Göstericilere sıcak çay ikram ettik. Bir adam bize başından beri protestoların içinde olduğunu, güvenlik güçlerinin geçici görme kayıbına yol açan patlayıcılar ve şiddet kullanmaya başlayana kadar her şeyin barışçıl bir şekilde yürüdüğünü söyledi. Güvenlik güçleri sadece Akimat binasının yakınında duruyorlardı. O ve oradaki diğer adamlar, insanların başlarından nasıl vurulduğunu görmüşlerdi. Vurulanları hastaneye götürmek için taksi çağırmışlardı. Adam bize, Rus ordusunun oraya inmemesi için havaalanını işgal etmeyi planladıklarını anlattı. Birçok üst düzey hükümet görevlisi ve iş adamı, özel uçaklarla ülkeyi çoktan terk etmişti.

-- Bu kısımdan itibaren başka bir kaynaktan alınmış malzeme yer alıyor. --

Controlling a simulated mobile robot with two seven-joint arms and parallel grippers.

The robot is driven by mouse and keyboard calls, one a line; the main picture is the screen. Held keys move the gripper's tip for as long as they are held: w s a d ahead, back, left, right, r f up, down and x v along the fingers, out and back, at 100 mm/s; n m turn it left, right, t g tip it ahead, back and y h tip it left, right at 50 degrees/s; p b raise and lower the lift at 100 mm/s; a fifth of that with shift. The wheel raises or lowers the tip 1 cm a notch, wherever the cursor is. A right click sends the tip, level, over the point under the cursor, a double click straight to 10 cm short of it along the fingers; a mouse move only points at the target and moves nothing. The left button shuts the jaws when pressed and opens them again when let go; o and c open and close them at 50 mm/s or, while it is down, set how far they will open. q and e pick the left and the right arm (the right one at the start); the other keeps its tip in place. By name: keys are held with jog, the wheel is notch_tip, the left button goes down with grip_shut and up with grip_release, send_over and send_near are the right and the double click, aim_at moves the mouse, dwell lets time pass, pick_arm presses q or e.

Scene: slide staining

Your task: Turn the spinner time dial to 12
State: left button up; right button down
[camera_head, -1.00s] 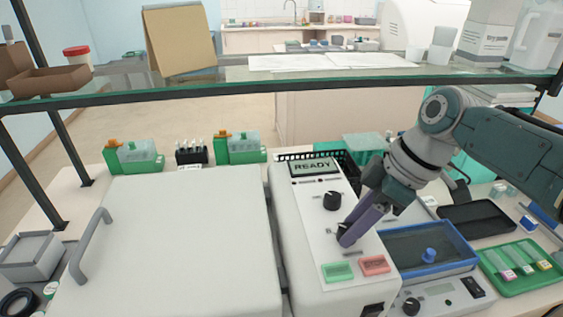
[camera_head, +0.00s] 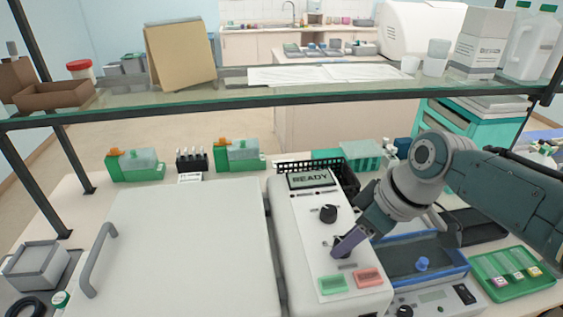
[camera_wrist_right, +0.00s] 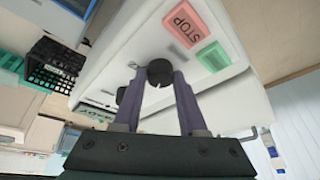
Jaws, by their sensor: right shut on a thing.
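The white spinner (camera_head: 305,240) has a slanted control panel with a screen reading READY (camera_head: 311,178) at its top. An upper black dial (camera_head: 329,214) stands free on the panel. My right gripper (camera_head: 341,246) reaches down from the right and is shut on the lower black dial, which its fingers mostly hide in the head view. In the right wrist view the lower dial (camera_wrist_right: 160,72) sits between the purple fingertips, and the upper dial (camera_wrist_right: 120,95) shows beside the left finger. The dial markings are too small to read. My left gripper is not in view.
Green START-side button (camera_head: 333,283) and red STOP button (camera_head: 368,277) lie just below the gripped dial. A blue-rimmed tray (camera_head: 455,268) and a green slide tray (camera_head: 520,290) are at the right. A glass shelf (camera_head: 215,101) crosses above the bench.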

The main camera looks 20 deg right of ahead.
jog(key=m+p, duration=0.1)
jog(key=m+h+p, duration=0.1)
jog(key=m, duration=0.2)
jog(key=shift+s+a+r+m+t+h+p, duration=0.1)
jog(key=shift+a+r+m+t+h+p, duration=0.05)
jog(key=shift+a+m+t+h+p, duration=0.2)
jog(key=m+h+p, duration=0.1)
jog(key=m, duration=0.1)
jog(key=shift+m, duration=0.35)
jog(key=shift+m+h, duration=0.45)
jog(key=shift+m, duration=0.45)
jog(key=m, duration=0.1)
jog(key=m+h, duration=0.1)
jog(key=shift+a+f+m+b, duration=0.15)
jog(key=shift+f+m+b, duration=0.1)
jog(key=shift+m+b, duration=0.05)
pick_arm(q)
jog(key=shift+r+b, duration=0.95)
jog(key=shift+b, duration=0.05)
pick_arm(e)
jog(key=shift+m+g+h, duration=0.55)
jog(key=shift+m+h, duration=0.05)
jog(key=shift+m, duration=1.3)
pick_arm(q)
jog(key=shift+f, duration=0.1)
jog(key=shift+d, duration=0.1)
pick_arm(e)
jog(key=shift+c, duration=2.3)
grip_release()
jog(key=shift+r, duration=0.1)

Meydanda gördüğümüz insanların hiçbiri “yağmacı” gibi görünmüyordu. Hükümetin istifasını istiyorlardı. Kimse böyle bir emir vermemişti. Bu, ülke çapında bir işçi ayaklanmasıydı. Kimse ölmekten korkmuyordu, ama öfke de görmedik. Bize plastik mermi yaralarını göstererek yakında tekrar ateş edilebileceği ve gitmemizin daha iyi olacağı konusunda bizi uyardılar. Patlama ve silah sesleri giderek yaklaşırken biz oradan ayrıldık ve bir adam bizi arabasına aldı. O günlerde insanlar birbirleriyle çokça dayanışma içindeydiler.